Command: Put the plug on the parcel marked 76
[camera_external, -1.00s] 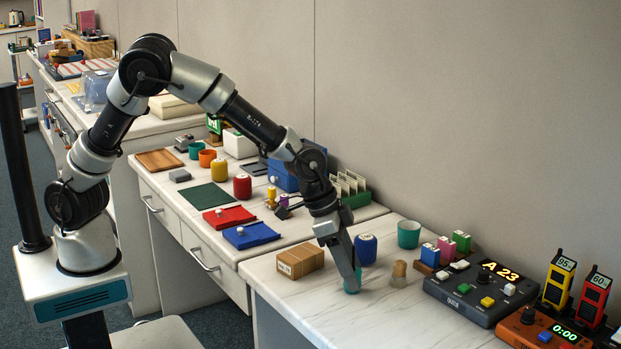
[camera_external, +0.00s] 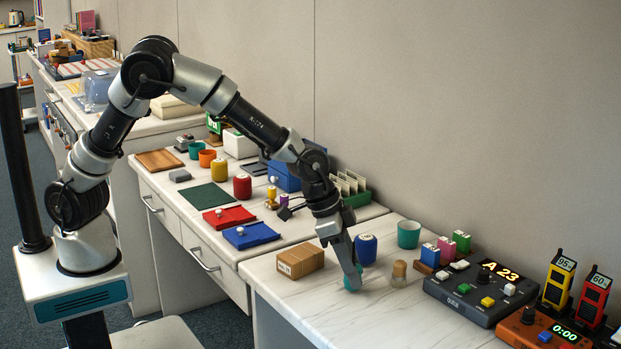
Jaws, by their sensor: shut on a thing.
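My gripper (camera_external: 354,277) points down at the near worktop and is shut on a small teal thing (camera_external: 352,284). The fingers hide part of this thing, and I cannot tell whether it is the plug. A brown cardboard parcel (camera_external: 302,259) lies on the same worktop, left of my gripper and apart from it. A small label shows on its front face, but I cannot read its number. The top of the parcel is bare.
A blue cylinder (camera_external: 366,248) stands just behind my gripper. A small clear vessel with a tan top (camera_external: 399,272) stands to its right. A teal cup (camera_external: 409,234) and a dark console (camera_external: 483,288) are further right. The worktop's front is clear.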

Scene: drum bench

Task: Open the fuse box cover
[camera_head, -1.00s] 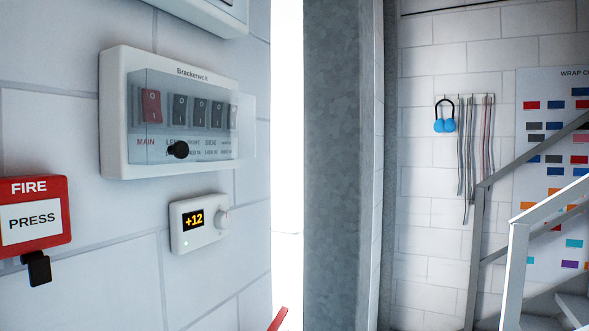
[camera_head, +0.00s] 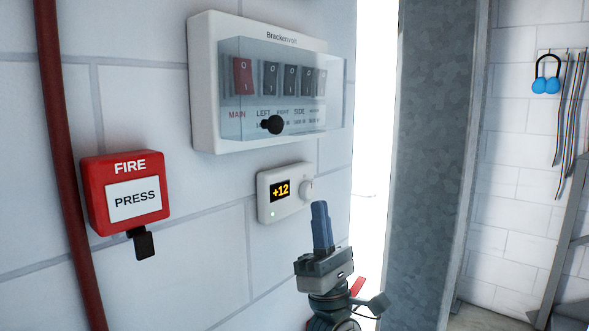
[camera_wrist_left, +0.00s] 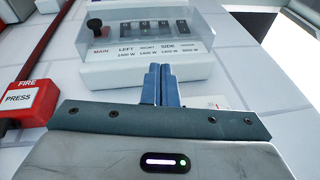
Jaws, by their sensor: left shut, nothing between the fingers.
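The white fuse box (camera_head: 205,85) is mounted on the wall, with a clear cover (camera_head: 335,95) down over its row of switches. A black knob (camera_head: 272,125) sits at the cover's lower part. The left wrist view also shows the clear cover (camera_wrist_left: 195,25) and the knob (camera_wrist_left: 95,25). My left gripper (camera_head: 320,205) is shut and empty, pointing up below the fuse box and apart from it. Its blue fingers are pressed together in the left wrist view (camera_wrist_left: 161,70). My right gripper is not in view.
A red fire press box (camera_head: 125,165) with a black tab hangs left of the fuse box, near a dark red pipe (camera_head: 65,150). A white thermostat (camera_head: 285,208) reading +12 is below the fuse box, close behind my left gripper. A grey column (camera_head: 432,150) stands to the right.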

**What needs to be done:**
Reproduce every entry exactly, but omit each picture.

**Exercise output:**
Command: Put the plug on the parcel marked 76
[camera_external, -1.00s] 
[camera_external, +0.00s] 
Jaws, by their sensor: shut on a thing.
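My gripper (camera_external: 354,277) points down at the near worktop and is shut on a small teal thing (camera_external: 352,284). The fingers hide part of this thing, and I cannot tell whether it is the plug. A brown cardboard parcel (camera_external: 302,259) lies on the same worktop, left of my gripper and apart from it. A small label shows on its front face, but I cannot read its number. The top of the parcel is bare.
A blue cylinder (camera_external: 366,248) stands just behind my gripper. A small clear vessel with a tan top (camera_external: 399,272) stands to its right. A teal cup (camera_external: 409,234) and a dark console (camera_external: 483,288) are further right. The worktop's front is clear.

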Scene: drum bench

Task: Open the fuse box cover
[camera_head, -1.00s] 
[camera_head, +0.00s] 
[camera_wrist_left, +0.00s] 
Jaws, by their sensor: left shut, nothing between the fingers.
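The white fuse box (camera_head: 205,85) is mounted on the wall, with a clear cover (camera_head: 335,95) down over its row of switches. A black knob (camera_head: 272,125) sits at the cover's lower part. The left wrist view also shows the clear cover (camera_wrist_left: 195,25) and the knob (camera_wrist_left: 95,25). My left gripper (camera_head: 320,205) is shut and empty, pointing up below the fuse box and apart from it. Its blue fingers are pressed together in the left wrist view (camera_wrist_left: 161,70). My right gripper is not in view.
A red fire press box (camera_head: 125,165) with a black tab hangs left of the fuse box, near a dark red pipe (camera_head: 65,150). A white thermostat (camera_head: 285,208) reading +12 is below the fuse box, close behind my left gripper. A grey column (camera_head: 432,150) stands to the right.

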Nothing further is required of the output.